4月22日の横浜F・マリノス戦を2-3で落としたものの、9試合を終えて6勝1分け2敗の勝ち点19。
戦力の顔ぶれを見れば、この位置は妥当に感じられるかもしれないが、昨シーズンに監督交代を何度も繰り返した不振を思い起こせば、優勝争いの主役を担っているのは当たり前のことではない。
吉田孝行監督のもとで攻守にバランスの取れたサッカーをしているなかで、チームを牽引しているのがFW大迫勇也だ。昨季はコンディション面で苦しんだが、今年の大迫は本来の輝きを放っている。
大迫が最前線でボールをおさめられるため、味方の選手が攻め上がる時間が生まれて厚みのある攻撃ができている。大迫の得点数はリーグ2位の6点だが、それ以上に大きな存在感となっている。

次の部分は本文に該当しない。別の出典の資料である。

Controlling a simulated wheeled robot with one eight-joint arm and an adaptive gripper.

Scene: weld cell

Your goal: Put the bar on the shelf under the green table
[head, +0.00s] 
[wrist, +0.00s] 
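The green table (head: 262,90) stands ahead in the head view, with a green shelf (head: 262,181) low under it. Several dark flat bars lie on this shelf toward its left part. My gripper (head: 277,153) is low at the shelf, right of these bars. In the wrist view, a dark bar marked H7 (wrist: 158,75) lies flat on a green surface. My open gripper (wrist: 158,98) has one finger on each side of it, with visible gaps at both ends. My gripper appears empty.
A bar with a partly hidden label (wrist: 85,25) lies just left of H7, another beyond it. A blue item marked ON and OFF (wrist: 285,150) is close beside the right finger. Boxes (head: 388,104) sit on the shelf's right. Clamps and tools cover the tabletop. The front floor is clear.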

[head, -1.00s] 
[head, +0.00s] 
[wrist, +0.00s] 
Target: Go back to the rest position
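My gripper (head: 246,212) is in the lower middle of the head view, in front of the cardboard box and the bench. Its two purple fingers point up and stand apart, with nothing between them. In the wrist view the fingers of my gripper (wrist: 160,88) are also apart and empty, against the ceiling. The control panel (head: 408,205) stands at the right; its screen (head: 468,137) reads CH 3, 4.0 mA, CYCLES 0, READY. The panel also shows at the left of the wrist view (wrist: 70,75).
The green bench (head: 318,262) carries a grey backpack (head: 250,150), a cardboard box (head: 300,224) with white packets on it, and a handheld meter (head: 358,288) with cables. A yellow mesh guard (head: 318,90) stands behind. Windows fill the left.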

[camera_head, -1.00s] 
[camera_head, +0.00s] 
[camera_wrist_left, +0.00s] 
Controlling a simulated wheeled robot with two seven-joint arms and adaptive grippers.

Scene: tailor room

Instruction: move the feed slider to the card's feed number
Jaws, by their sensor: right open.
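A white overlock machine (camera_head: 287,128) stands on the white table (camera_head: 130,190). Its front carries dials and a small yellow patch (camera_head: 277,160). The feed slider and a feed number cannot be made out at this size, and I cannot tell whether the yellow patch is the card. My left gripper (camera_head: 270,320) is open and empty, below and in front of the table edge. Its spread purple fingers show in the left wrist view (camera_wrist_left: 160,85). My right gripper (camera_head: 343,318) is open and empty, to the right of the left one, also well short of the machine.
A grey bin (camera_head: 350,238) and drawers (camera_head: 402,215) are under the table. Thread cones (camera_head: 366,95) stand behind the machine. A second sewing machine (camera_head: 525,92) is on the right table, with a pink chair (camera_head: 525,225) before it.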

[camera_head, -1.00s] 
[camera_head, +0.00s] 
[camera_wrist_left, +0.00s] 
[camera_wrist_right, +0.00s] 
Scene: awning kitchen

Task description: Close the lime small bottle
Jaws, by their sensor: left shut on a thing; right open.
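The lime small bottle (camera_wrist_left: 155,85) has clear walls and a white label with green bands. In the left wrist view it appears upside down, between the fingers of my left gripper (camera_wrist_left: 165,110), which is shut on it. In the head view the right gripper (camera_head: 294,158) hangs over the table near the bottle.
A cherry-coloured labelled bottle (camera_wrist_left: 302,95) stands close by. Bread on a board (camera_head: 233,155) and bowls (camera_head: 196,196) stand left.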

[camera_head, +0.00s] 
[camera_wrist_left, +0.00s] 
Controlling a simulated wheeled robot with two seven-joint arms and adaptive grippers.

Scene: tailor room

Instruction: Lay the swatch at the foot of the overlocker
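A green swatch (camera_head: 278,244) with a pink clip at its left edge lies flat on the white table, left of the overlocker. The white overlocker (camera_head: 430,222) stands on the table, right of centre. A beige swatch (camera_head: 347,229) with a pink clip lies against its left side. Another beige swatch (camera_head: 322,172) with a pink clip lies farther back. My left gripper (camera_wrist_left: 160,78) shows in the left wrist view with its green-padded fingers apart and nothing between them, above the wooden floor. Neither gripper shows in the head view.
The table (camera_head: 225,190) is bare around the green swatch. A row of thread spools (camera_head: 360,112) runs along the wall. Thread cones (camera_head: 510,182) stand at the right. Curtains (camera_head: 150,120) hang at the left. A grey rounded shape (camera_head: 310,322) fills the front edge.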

それはリーグトップのチーム総得点19に表れている。守備面も横浜FM戦こそ3失点を喫したが、それまでは8試合で3失点。DFラインの頑張りはもちろんだが、前線からの守備意識も高い。なかでも中盤でボールを回収して、ピンチを未然に防いでいる齊藤未月と山口蛍の働きは大きい。
選手個々のレベルは高く、攻守でハードワークができる。だからこその首位ではあるが、今後も優勝に向けて突き進めるかのポイントは外国籍選手にあると見ている。
ここまでは日本選手たちが不動のメンバーとなって好調を維持している。ただ、忘れてはならないのは、神戸にはアンドレス・イニエスタをはじめ、力のある外国籍選手たちもいるということ。吉田監督とすればチームが勝っている間はメンバーをいじる気はないだろうが、結果が伴わなくなった時に彼らをどう使うのか。
外国籍選手に限らず、力のある選手というのは、試合に出られなければチーム内の不協和音になりかねない。反面、上手に起用することができればチームを助ける大きな力にもなる。吉田監督がそのチームマネジメントで手腕を発揮できれば、神戸は優勝争いを牽引していくはずだ。